Dataset content:
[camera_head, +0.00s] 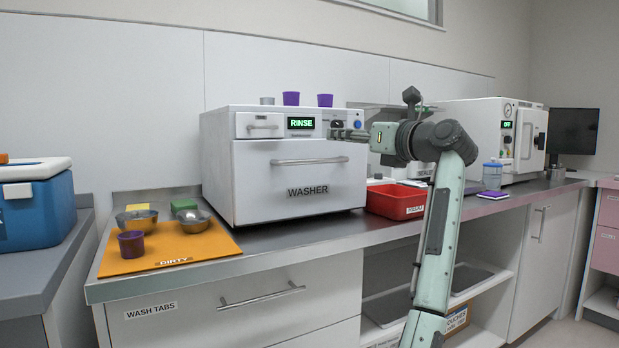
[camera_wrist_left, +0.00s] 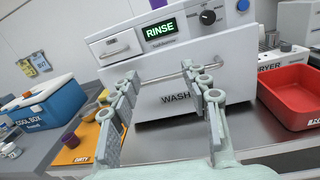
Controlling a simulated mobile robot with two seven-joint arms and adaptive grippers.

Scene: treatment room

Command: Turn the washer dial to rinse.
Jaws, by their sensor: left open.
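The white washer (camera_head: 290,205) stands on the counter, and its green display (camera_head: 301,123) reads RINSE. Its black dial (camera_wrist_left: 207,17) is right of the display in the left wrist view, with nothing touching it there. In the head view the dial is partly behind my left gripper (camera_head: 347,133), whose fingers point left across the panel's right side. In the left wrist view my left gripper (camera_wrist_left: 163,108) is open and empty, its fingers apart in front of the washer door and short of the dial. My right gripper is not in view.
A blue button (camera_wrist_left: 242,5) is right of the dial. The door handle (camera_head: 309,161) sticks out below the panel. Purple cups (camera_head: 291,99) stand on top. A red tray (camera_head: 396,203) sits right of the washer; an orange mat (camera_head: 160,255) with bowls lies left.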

Directions for this task: Leaving the pictures out, write out exactly the lines from the line containing "[camera_wrist_left, +0.00s]" through the line containing "Command: Turn the washer dial to rinse.", both included.

Solution to the exercise:
[camera_wrist_left, +0.00s] 
Controlling a simulated mobile robot with two seven-joint arms and adaptive grippers.

Scene: treatment room

Command: Turn the washer dial to rinse.

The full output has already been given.